As the three girls drew closer to their Maine summer camp one morning in August, text messages pinged between their separate cars as they tracked each other’s progress toward their destination.

Maya Fitts, 16, reported that she was only 17 minutes away. Autumn Laughlin, 11, chimed in; her ETA was almost exactly the same. Soon they would turn onto a dirt road that led through a forest of tall pines, rolling slowly down a steep hill until the shining surface of North Pond popped into view. The third friend, Ingrid Hagenbuch, 11, was delayed by a stop to buy a bathing suit.

They had looked forward to this reunion since last August, and every minute mattered. Their weeklong overnight camp in Rome, Pine Tree Camp’s Dirigo Experience, is the only one in the state exclusively for children who are deaf or hard of hearing. For some of the 22 campers from around the state — many of whom are the only deaf or hard-of-hearing students in their small rural schools — it would be the only time all year they spent with peers who were like them in this way.

“I’m finally home,” Jayson Seal, 13, said, describing how he felt when he arrived. Like several other people interviewed for this article, he spoke through an American Sign Language interpreter.
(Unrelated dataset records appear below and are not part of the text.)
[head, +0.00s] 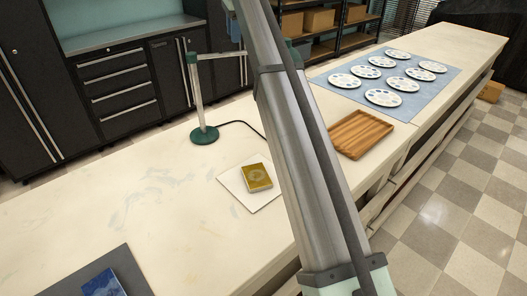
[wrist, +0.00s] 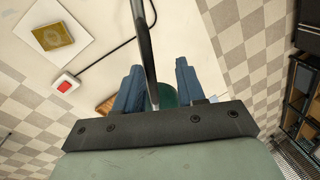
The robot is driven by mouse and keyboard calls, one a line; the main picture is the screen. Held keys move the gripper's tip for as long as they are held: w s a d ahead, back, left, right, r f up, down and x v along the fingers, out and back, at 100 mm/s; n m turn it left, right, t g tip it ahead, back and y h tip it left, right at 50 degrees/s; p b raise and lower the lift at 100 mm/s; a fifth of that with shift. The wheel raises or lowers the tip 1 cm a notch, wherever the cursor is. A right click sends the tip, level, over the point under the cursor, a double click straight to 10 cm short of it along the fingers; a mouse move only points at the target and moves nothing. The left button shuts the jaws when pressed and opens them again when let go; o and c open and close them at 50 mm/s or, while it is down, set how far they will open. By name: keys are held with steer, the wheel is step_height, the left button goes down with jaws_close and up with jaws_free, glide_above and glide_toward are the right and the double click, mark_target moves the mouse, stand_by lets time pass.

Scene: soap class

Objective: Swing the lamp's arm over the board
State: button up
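The lamp stands on a round green base (head: 205,135) with a pale upright post (head: 196,95). Its arm (head: 220,55) runs right from a green joint at the post's top and passes behind my arm. The board is a white square (head: 233,186) with a gold block (head: 257,177) on it; both also show in the wrist view, board (wrist: 77,40) and block (wrist: 53,36). In the wrist view my gripper (wrist: 157,75) has its two blue fingers apart, with a grey lamp rod (wrist: 143,45) between them. I cannot tell whether they touch it.
A wooden tray (head: 360,134) and a blue mat (head: 335,82) with several round palettes lie farther right. A dark mat (head: 75,285) with a blue item is at the near left. A red-button switch (wrist: 65,86) sits on the cord near the board. Bare counter surrounds the board's left.

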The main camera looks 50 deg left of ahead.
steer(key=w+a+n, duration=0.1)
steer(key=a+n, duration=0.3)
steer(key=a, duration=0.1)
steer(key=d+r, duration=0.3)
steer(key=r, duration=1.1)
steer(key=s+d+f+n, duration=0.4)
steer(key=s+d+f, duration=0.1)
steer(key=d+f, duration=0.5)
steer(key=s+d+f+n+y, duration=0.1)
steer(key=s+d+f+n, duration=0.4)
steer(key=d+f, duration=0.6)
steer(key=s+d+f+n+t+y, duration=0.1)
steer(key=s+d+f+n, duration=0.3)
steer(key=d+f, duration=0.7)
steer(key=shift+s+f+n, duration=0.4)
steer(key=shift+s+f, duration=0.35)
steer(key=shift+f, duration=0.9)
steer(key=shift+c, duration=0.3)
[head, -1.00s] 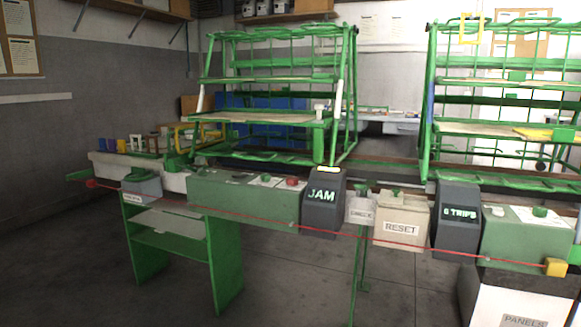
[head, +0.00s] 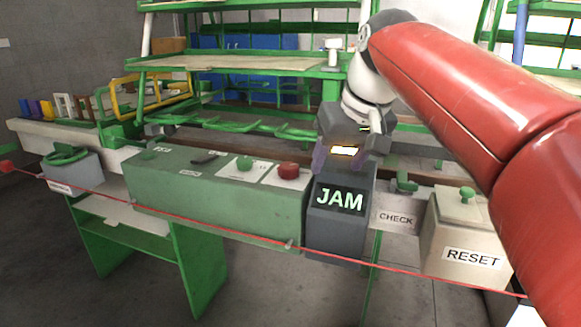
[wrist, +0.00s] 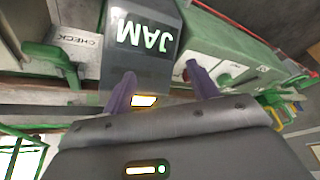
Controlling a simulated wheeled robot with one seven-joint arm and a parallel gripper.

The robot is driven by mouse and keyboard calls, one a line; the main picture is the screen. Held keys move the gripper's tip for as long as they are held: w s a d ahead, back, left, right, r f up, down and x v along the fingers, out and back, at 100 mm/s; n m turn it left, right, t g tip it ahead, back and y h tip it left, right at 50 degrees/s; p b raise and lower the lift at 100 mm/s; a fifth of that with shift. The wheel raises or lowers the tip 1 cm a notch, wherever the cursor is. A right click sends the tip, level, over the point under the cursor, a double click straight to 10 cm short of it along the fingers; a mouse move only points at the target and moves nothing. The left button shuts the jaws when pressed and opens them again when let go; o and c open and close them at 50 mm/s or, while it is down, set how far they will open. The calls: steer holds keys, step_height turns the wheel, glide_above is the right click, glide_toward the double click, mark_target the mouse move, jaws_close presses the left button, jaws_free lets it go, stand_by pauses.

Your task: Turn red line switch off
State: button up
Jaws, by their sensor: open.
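A thin red line (head: 222,226) runs along the front of the console, from a red end piece (head: 6,167) at the left to the lower right. The green console box (head: 215,205) has a dark lever-like switch (head: 205,158), a green button (head: 245,164) and a red button (head: 288,171) on top. I cannot tell which control is the red line switch. My gripper (head: 346,160) is open and empty over the dark JAM box (head: 340,225), right of the red button. In the wrist view my purple fingers (wrist: 161,70) stand apart in front of the JAM box (wrist: 150,45).
Right of JAM are a CHECK box (head: 396,218) and a beige RESET box (head: 466,240) with a green knob. A grey box with a green wheel (head: 66,155) is at the left. Green racks (head: 235,62) stand behind. Floor in front is open.

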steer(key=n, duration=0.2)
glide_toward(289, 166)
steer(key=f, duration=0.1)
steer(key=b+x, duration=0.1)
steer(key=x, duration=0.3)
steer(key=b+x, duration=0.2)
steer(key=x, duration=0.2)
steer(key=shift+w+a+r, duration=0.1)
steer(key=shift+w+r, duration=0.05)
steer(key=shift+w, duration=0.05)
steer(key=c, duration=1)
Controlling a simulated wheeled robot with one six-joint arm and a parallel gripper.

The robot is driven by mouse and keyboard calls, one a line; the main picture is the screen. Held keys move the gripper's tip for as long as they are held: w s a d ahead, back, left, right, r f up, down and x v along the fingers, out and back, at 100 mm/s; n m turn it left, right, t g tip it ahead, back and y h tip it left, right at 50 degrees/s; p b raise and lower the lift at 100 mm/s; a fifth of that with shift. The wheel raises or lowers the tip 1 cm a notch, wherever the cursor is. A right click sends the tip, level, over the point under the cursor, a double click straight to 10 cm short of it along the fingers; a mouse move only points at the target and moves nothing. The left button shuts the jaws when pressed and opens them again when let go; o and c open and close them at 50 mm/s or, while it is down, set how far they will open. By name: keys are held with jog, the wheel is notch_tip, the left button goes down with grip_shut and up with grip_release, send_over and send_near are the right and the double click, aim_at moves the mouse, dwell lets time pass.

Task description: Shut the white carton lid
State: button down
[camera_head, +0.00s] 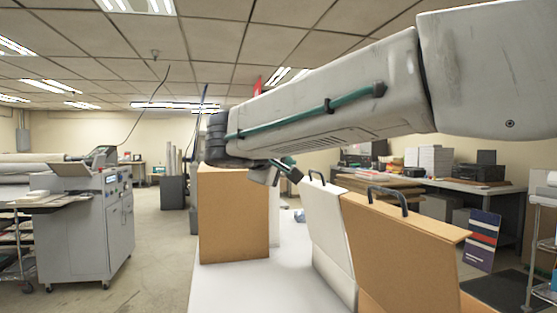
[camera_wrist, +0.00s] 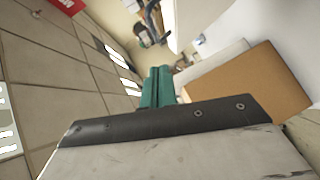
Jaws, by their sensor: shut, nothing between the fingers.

His father, Joshua, created the Dirigo Experience two years ago, determined to provide his four young children, and others across Maine, an experience he never had as a deaf child growing up there: a traditional summer camp adventure alongside deaf and hard-of-hearing peers. The name comes from Maine’s state motto, Latin for “I lead.”

Seal was supposed to be at camp this August, signing an exuberant welcome as campers emerged from their cars and darting around to ensure that each one settled in.

But he did not get to see the third season of the camp he started. Seal was among the 18 people killed in Lewiston, Maine, on Oct. 25 of last year, when an assailant opened fire at a bar and a bowling alley. Seal, who was 36, was at the bar that night, playing in a weekly cornhole league with a group of deaf friends. Four of them were killed, devastating Maine’s small deaf community.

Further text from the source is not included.